Next week, Secretary of State Hillary Clinton will be in India to co-chair the second U.S. India Strategic Dialogue. No one will be listening to that dialogue more intently than the executives at Infosys, the company that's being investigated by the State Department and other U.S. government agencies to determine whether it has engaged in criminal wrongdoing related to alleged visa fraud.

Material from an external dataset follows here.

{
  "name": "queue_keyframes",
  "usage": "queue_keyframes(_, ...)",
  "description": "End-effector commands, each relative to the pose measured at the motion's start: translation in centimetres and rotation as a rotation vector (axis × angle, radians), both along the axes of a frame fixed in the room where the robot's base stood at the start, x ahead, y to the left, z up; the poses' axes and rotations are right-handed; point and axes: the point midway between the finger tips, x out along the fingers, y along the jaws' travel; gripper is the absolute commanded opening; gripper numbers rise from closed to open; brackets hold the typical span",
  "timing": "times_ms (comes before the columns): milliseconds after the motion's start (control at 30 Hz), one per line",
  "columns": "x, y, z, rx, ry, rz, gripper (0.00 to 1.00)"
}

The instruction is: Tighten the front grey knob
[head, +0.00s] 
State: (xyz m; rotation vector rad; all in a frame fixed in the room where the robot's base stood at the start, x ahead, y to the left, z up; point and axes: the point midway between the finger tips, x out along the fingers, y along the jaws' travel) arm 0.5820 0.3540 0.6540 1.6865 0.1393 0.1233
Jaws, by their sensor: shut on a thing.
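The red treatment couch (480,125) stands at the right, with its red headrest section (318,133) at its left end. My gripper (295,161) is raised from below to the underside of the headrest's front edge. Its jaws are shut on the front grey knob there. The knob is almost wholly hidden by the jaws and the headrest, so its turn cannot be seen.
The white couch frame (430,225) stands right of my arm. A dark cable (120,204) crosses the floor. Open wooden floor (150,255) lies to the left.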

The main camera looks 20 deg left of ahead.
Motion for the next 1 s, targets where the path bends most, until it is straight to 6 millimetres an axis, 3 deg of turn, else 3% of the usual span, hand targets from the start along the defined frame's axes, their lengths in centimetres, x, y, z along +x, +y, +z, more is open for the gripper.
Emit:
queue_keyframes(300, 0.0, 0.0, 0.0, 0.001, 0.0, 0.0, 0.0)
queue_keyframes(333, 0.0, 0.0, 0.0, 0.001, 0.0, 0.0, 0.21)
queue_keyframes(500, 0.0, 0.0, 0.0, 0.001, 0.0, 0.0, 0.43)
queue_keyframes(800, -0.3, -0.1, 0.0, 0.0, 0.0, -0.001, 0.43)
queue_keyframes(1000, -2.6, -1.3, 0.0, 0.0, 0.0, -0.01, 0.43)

Last Friday, Robert O. Blake, Jr., the State Department's assistant secretary for South and Central Asian affairs, discussed the upcoming Strategic Dialogue in a live Web chat and took questions from Indian journalists. One of the journalists asked this question:
There are increasing reports of rejections of H-1B and L1 visas to Indians from Indian companies. Why is this happening? And will this be discussed during the dialogue?
Here's Blake's response:
I don't know if this will be discussed or not. I know this remains a high priority for Indians. Let me just say that we want to stress that India already is the overwhelmingly largest recipient of H-1B and L visas. It receives more than 40 percent of the total number of those visas that are issued worldwide. So I don't think we need to apologize for that and I'm a bit surprised to hear that there are large numbers of rejections because, again, India has been the largest beneficiary of this program and we think that, again, this has been something that's good for India and good for the United States.
How good it's been for the United States is debatable, of course, but what isn't open to question is the damage that's being done by visa fraud and abuse committed by some Indian companies, and by some U.S companies that use workers from India. So Clinton absolutely needs to raise the issue during the dialogue, and to reinforce what finally appears to be a steep decline in the U.S. government's tolerance for visa fraud and abuse.
That decline is juxtaposed against the steep ascent of the feds' aggressiveness in determining whether criminal charges should be filed against Infosys, and of Infosys' discomfort with that criminal investigation and with the civil suit filed by Infosys employee and whistleblower Jay Palmer.
That Infosys is feeling the heat is getting more obvious by the day. At a press conference in Bangalore on Saturday, K.V. Kamath, Infosys' incoming chairman, said this in response to a question about protectionism and visa rules:
Any country that does business in other countries needs to understand the laws of that country. You cannot use short cut methods to do business in other countries.
Anyone who thinks that would have been the response of a top Infosys executive six months ago, before Palmer filed his suit and triggered the feds' criminal investigation, is only fooling himself. Kamath, a veteran banker who in May was named to replace outgoing chairman Narayana Murthy when he steps down next month, has to deal with the fact that understanding-and following-the laws of the United States does not appear to have been a particularly high priority for Infosys over the years. What forced it to at least acknowledge those laws was the two-by-four-upside-the-head wake-up call it got when it realized it wasn't going to be able to make Palmer's allegations quietly go away.